During the combined 2014-15 deer seasons, hunters checked 208,075 deer. That's a mere 2 percent decrease from 2013-14, when hunters killed 213,199 deer, but it was also the third consecutive year that hunters killed more than 200,000 deer.
Cory Gray, the deer program coordinator for the Arkansas Game and Fish Commission, said Arkansas deer hunting is about as good as it gets.
"When you look at harvest trends in other states, it's been a downward trend," Gray said. "Ours is either flat-lined or climbing."
Hunters killed 2 percent fewer antlered bucks last year than the year before, but they also killed 3 percent fewer button bucks. Discounting all other mortality factors, that should translate to more antlered bucks in the herd next fall.
A 2 percent dip in the buck kill is not encouraging at first glance, not until you consider that the 2014-15 buck kill exceeded Gray's projections by 13 percent. Gray projected that hunters would take 90,860 bucks, but they actually killed 104,023. Hunters also killed a near-identical number of does, 104,052.
"It wasn't too many years ago that we were harvesting a 70-30 buck-to-doe ratio," Gray said. Some places needed that, he added. In the Ozarks, for example, the AGFC discouraged killing does while it tried to increase deer numbers.
"Now we're trying to maintain or stabilize the herd, and we can withstand a 50-50 harvest," Gray said. "In some zones, like 12 and 17, we're actually taking more females."
The age structure of the male and female segments are better than ever, too, Gray said. Antler-point restrictions that went into effect for the 1998 season shifted hunter pressure away from bucks ages 1.5 years and younger to ages 2.5 years and older.
The 3-point rule, which requires a legal buck to have at least 3 points on one beam, was controversial in 1998, especially when the buck harvest plummeted. Since 2006, hunters kill older bucks than they did before 1998, but there also are more of the older bucks available.
"Prior to 1998, a large potion of buck harvest was yearlings," Gray said. "Two-and-a-half-year-olds were in there a little, but 3 1/2- to 5 1/2- year-olds were absent. When the 3-point rule came in, the buck harvest dropped for a couple of years because legal bucks were not in the population to be had. They started showing up when we got some age on bucks, and now the age structure is becoming even more diverse.
Arkansas hunters kill a lot of does nowadays, but Gray's data suggests we are killing the "right" does, too. Gray said that 72 percent of the Arkansas doe herd is age 2.5 years or older compared to 1981 when 59 percent were in that range. Older does, Gray said, are more productive than younger does.
"Our data suggests that fetal counts are 1.7 for an adult doe versus 1.1 in a yearling doe, and that lactation rates are 65 percent for adult does vs. 15 percent in a yearling doe," Gray said.

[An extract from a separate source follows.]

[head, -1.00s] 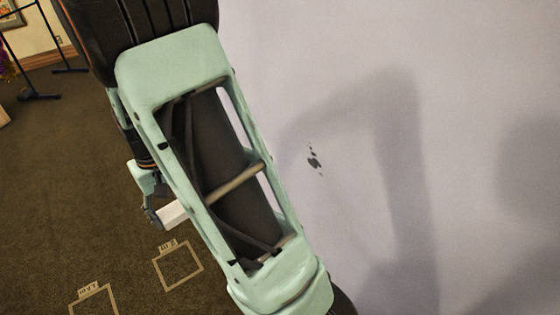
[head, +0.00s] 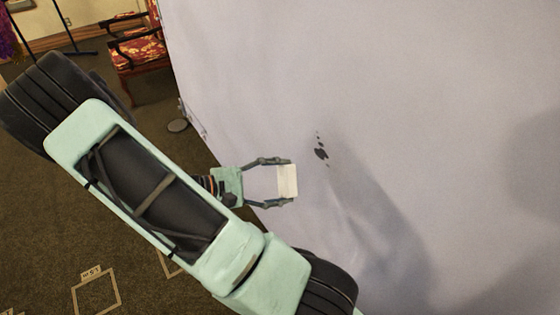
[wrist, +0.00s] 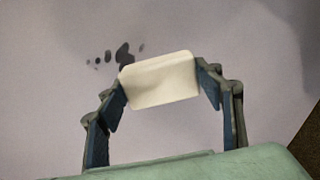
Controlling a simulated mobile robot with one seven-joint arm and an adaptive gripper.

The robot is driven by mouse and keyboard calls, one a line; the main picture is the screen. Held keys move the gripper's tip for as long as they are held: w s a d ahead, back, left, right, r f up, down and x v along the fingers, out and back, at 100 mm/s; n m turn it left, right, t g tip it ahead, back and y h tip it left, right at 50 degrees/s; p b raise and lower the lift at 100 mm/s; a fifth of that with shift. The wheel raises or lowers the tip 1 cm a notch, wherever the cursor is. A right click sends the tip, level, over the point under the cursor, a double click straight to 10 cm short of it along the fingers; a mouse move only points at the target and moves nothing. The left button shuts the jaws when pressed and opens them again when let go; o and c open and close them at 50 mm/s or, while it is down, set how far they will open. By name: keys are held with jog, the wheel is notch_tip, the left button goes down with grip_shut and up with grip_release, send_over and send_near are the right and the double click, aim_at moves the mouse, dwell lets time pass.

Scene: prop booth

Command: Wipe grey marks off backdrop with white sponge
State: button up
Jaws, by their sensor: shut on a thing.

Lactation rates, he added, correspond to fawn recruitment into the general population. According to the data, 2.5-year-old and older does give birth to more fawns than yearling does, and they take care of them better.
"You've got 70 percent of the doe population producing 1.7 fawns, and 65 percent of those fawns are being recruited into the population," Gray said. "That data is showing a structure that's continuing to expand."
Consequently, the deer herd should remain stable under current regulations, Gray said. Hunters knock them back in the fall, and the deer recover those numbers in the spring for a sustaining cycle.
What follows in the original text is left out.